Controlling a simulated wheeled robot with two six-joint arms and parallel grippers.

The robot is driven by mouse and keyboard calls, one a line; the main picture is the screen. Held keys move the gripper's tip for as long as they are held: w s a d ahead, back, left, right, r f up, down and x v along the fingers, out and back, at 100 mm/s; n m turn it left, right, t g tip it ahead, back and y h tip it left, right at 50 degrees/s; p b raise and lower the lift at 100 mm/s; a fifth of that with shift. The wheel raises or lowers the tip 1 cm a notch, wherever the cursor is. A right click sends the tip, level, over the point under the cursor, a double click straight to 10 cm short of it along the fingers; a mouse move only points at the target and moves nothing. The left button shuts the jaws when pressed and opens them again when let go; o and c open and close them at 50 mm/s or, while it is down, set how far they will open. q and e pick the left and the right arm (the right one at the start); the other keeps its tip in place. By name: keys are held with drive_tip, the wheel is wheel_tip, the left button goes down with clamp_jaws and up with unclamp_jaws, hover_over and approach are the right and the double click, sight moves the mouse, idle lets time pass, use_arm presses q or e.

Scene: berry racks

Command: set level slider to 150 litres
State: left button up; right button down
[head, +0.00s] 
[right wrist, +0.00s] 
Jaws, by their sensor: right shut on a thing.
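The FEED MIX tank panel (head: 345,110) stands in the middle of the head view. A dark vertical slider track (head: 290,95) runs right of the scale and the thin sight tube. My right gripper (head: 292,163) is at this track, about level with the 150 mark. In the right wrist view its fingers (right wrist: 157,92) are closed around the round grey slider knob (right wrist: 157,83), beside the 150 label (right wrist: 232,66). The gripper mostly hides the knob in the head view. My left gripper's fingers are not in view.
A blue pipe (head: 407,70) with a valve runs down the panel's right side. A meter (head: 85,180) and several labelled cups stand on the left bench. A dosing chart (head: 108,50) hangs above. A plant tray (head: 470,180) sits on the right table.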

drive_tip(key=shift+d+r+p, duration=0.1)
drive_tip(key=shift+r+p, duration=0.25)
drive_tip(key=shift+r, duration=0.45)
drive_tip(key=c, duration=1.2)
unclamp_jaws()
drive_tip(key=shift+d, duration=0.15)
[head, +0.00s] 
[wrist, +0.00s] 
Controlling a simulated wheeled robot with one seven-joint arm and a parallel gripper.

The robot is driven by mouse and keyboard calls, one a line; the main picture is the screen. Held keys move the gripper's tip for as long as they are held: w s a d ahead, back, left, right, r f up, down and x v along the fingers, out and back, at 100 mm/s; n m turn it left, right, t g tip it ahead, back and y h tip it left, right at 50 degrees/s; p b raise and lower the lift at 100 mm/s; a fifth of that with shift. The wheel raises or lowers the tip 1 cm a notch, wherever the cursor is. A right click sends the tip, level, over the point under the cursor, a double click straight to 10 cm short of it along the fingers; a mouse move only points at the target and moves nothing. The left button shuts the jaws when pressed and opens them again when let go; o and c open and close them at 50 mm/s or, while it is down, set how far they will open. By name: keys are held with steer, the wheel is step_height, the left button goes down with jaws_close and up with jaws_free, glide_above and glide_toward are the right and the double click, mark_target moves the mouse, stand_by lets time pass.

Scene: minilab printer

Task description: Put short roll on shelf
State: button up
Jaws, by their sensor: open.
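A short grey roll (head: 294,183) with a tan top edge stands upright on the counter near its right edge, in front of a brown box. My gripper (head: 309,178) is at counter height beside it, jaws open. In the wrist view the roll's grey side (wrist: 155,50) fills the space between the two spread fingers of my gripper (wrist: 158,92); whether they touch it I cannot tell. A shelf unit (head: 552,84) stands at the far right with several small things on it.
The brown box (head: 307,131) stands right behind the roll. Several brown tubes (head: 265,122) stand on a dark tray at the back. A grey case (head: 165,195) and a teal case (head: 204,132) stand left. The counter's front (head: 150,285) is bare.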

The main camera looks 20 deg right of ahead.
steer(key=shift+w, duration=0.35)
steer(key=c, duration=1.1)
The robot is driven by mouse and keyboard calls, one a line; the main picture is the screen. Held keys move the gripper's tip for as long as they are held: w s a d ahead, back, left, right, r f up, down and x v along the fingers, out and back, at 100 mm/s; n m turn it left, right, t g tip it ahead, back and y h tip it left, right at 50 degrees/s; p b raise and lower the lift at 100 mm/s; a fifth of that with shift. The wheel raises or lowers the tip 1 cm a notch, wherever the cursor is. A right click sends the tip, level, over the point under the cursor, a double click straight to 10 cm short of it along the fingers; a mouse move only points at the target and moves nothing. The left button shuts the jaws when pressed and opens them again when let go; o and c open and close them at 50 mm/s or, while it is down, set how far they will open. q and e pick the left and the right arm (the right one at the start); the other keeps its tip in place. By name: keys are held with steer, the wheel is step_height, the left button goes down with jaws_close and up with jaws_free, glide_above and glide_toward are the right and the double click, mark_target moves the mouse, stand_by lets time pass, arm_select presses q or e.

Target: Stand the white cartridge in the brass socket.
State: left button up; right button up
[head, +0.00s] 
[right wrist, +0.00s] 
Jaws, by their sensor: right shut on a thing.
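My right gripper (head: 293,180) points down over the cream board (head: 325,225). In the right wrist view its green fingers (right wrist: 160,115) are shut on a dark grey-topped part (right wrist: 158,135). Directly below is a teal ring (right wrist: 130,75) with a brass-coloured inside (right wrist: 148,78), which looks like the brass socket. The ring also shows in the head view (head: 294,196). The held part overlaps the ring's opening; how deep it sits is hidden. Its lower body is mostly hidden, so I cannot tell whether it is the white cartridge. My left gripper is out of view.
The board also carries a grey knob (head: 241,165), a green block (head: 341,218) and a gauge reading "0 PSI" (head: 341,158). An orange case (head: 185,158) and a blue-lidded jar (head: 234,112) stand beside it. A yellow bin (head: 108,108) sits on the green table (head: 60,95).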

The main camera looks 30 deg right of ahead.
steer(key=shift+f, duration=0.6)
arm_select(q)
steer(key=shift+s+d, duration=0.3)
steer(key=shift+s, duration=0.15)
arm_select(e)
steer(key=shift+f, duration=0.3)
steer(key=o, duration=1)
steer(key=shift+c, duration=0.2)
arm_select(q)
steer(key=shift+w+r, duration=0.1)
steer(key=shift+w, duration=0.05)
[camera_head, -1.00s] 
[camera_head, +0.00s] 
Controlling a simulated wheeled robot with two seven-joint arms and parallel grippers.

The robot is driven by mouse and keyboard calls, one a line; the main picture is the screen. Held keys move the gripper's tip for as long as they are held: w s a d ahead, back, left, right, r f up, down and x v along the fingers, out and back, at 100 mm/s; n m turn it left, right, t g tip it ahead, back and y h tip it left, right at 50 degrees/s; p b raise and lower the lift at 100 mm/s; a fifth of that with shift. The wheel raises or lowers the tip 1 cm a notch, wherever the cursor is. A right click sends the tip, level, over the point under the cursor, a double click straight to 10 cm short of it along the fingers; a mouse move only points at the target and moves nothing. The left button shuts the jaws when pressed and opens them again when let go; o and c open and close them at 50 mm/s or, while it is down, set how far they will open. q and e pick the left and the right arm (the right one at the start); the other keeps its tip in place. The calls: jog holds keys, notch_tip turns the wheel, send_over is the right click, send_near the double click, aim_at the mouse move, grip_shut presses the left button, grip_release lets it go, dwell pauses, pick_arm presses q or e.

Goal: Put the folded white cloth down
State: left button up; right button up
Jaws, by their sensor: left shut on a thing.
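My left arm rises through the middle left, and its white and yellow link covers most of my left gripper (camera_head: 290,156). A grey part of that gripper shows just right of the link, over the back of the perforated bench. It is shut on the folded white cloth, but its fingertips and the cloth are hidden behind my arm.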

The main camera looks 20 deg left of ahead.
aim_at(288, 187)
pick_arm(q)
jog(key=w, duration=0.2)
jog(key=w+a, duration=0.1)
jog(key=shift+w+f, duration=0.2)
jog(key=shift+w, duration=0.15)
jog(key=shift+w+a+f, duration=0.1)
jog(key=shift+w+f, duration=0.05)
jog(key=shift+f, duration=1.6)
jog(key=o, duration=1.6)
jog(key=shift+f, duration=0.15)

::::::::::

- [Instructions to follow] Pick out the lines above containing the word "wheeled", then copy them.

- [Solution to the problem]
Controlling a simulated wheeled robot with two six-joint arms and parallel grippers.
Controlling a simulated wheeled robot with one seven-joint arm and a parallel gripper.
Controlling a simulated wheeled robot with two seven-joint arms and parallel grippers.

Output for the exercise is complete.